The Anti-Corruption Commission will begin operation, a
judiciary commission in charge of the appointment of judges will
be established, the law on the attorney general's office will be
revised, and the law on freedom of information will be
promulgated. The bankruptcy law will be revised, and the
commercial court in charge of application of that law will be
strengthened.
To improve investment and management of physical
infrastructure, additional public funds will be allocated, and
private investment will be facilitated through revisions to the
Transport Law, and the creation of an independent supervisor for
the electricity market.
The government commits to improving service delivery to the
public by improving tax and customs administration, and by
requiring all agencies with services to the public to publish
service delivery standards. Finally, the government commits to
more equitable growth by expanding several successful programs,
and will issue a national poverty reduction strategy by mid 2004.
The policy package is not perfect. It will thus be vital to
focus on the truly important measures. Any failure to implement a
critical mass of the proposed measures would be costly, since
broken promises are worse than no promises.
But such imperfections are minor in comparison to the
potentially positive impact of this package on Indonesia's
future. Each of the above actions has a date and a responsible
party for its implementation, marking an important self-imposed
discipline and transparency to the program.

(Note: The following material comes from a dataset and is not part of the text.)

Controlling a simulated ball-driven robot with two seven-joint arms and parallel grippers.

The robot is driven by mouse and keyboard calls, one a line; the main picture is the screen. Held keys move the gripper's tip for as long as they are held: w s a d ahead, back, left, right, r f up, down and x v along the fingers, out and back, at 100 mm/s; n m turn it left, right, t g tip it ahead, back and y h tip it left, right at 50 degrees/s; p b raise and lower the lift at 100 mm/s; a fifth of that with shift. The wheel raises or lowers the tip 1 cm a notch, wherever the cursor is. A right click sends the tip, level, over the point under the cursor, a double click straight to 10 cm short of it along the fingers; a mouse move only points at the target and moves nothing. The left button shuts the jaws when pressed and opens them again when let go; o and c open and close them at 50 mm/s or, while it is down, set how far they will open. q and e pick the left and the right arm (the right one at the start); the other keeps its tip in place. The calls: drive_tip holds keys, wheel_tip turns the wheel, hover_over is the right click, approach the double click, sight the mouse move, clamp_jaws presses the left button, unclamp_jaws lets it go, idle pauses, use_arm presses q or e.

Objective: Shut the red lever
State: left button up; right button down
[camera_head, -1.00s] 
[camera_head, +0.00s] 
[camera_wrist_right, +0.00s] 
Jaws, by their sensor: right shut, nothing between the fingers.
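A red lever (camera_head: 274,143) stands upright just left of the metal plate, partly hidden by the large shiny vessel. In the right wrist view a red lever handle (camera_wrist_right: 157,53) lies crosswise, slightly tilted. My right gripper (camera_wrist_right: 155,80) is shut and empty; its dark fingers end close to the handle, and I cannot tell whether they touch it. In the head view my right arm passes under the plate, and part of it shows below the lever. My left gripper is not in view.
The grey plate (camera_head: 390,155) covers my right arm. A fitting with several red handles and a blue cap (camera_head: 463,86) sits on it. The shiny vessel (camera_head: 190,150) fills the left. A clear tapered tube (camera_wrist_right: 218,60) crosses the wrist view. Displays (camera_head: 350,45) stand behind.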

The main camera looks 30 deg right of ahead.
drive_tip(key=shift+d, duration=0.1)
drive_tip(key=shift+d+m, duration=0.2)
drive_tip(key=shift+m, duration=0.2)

The Presidential Instruction sets up a monitoring team under
the leadership of Coordinating Minister Dorodjatun Kuntjoro-
Jakti, and supported by a strong secretariat, that will also seek
regular inputs from the investor community. Private investors,
together with academic institutions and international agencies,
will monitor progress, and lobby for progress when slippage
occurs.
This package is then an encouraging step towards accountable
government -- as well as towards a brighter economic future for
Indonesia's citizens.
The Indonesian version has been published in Kompas daily.